Ray, wasn't the first time for me. My understanding has been that such products are nearly in the production line, but might have a few tweaks left before a full roll-out. A pack I reviewed, for example, came with a pre-production foam backpanel. I did also receive the production foam panel before completing my review.

If the fact that my Cadions had a partial delam means, to an individual or group of readers, that the Cadions are junk, that's okay! I do strive for balanced, unbiased reviews... and a simple presentation of facts or experiences that allows people to draw their own conclusions. Sometimes it doesn't work out that way, or isn't called for! But bottom line, if the delam=pure junk to you, cool. The review helped you... don't get 'em ;) If you like more information to draw some of your own conclusions, I tried to deliver that, too.

Shoot, if nothing else, what fun is a one-sentence review? "These sucked." Er, okay... why? What wasn't good about them? Were they completely junk, or were there any redeeming qualities?

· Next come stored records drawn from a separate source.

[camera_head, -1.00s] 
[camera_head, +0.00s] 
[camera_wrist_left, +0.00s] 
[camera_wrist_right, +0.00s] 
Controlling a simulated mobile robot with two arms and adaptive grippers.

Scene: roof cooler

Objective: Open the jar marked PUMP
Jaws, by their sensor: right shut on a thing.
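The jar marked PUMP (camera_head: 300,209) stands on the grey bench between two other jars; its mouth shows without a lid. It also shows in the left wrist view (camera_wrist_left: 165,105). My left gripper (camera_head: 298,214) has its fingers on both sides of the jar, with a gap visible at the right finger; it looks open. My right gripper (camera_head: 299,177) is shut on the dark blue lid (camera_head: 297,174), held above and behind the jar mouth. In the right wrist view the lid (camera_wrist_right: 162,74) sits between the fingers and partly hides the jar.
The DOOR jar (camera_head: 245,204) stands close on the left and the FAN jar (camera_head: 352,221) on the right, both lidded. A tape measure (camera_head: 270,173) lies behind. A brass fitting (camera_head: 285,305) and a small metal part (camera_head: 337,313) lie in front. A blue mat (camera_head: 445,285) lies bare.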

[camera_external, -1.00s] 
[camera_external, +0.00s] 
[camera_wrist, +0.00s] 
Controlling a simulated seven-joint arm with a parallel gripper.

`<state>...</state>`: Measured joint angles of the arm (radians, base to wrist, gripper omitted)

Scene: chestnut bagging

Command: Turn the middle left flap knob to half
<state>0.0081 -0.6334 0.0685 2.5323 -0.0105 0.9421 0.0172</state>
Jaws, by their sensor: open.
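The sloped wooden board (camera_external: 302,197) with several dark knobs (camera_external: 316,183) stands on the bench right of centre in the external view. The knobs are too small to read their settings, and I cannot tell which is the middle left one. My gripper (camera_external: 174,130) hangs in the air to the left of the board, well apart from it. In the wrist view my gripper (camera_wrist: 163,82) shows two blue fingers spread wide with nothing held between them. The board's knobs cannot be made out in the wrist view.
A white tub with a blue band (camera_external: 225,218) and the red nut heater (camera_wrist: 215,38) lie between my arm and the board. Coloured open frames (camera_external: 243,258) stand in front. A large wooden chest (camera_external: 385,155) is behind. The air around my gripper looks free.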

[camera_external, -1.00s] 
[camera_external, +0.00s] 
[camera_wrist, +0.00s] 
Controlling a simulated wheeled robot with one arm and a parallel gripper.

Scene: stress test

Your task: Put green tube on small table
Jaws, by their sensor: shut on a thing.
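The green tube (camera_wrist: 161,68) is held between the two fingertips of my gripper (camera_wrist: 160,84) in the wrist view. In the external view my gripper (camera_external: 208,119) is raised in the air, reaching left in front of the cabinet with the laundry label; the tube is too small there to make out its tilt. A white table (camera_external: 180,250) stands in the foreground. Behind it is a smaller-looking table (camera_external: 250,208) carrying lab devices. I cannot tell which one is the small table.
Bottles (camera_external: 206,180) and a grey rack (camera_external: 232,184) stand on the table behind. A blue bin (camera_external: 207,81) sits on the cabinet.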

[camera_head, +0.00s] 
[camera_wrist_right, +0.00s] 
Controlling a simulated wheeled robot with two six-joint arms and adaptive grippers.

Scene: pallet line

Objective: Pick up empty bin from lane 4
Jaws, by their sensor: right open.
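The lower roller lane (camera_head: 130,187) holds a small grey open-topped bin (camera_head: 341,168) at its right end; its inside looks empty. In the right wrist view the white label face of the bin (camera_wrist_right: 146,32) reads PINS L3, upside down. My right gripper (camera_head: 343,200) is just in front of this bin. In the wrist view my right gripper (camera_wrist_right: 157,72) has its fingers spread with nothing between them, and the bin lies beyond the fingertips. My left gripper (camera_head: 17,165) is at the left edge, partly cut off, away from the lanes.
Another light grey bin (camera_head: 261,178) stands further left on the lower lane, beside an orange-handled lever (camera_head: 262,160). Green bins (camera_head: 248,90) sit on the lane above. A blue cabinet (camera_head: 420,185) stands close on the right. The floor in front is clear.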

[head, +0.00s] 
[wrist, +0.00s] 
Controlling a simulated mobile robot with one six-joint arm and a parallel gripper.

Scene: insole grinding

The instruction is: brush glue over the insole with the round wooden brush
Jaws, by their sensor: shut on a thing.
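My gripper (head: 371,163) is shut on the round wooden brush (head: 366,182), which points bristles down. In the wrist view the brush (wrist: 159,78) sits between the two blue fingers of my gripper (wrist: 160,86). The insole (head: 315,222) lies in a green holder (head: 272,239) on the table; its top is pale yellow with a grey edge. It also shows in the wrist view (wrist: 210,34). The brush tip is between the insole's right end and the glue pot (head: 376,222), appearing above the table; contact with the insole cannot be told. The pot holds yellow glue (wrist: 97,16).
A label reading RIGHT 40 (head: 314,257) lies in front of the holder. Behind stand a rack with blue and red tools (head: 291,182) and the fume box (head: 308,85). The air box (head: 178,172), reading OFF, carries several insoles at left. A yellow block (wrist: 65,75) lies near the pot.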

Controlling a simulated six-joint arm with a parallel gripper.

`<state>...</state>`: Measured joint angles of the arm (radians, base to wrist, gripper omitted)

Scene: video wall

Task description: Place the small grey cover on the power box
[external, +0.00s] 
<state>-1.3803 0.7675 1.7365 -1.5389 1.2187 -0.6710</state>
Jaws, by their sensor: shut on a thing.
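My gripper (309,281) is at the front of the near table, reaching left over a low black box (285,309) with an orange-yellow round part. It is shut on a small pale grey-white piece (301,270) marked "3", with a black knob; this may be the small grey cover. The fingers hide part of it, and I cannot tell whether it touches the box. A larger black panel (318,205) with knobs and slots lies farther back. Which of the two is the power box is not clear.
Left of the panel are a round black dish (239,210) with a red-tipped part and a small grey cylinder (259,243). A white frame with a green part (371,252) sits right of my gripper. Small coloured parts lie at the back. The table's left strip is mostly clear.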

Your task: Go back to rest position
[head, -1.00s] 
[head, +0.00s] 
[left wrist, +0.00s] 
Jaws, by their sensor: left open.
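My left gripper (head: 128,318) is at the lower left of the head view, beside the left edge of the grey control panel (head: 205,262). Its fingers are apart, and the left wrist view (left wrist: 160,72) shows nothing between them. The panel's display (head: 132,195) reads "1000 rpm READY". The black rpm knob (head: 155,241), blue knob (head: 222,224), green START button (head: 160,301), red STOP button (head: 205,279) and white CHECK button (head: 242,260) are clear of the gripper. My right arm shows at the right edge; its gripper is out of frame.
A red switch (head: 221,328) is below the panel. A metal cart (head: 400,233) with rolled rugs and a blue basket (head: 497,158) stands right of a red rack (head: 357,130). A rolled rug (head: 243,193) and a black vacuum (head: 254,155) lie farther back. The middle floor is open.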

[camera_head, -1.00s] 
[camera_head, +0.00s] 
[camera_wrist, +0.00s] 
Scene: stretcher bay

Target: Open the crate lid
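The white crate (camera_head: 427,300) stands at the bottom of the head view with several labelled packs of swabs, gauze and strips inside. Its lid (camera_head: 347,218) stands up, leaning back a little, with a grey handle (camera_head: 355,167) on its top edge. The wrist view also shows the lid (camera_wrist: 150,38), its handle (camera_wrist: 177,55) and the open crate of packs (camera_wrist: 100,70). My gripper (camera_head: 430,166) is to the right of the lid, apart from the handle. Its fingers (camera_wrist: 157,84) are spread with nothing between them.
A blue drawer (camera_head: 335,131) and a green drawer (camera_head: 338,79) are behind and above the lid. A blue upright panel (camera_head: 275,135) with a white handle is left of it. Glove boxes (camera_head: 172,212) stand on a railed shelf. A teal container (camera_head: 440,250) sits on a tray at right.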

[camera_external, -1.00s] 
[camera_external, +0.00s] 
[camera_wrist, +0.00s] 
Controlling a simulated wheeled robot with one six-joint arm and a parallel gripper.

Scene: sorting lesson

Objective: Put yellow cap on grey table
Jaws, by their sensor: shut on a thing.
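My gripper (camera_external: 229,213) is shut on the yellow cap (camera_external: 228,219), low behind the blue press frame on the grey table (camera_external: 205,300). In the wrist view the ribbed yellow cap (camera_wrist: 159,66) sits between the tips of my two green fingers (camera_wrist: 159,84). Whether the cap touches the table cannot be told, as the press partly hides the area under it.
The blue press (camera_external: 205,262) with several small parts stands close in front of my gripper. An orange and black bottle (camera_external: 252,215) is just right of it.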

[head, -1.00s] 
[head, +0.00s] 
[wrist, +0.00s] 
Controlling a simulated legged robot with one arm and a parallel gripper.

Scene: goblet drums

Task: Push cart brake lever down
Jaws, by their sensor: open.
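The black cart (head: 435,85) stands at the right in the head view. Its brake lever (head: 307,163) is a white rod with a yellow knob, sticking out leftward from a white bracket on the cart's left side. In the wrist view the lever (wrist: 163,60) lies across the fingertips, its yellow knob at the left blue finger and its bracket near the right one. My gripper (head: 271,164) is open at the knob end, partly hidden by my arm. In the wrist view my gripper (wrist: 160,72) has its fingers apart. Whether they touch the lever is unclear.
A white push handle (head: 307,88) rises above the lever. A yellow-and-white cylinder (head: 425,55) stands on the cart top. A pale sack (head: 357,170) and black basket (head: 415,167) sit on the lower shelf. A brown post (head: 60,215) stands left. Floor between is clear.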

Is that seriously all you're going to write? Isn't there something more? No other observations after using and testing a product? Ya know it's true :p

I'm glad to have readers who care so much about our sport and its products!

Stephen Rose
(roselaw) - MLife
Lace Hook Problems on 10/20/2012 20:16:14 MDT Print View

About three years ago I bought a pair of Timberland Cadions, which I used and loved for their lightness, support, comfort and dryness. However, after about a month's use one of the lace hooks on the upper inside of the left foot caught on a rock and broke. At that time they were plastic. Without the hook, the upper would not lace properly. I sent the boots back, and Timberland promptly replaced them. The same thing happened with the second pair. I accepted their suggestion that they replace the second pair with a pair of their Mt.Washington hiking boots which have served me well, though they are heavier than the Cadion. I was happy to see that the test pair had a completely different lace hook. However, while a cast hook seems like it would be substantially stronger than the plastic hooks were, I still wonder about durability.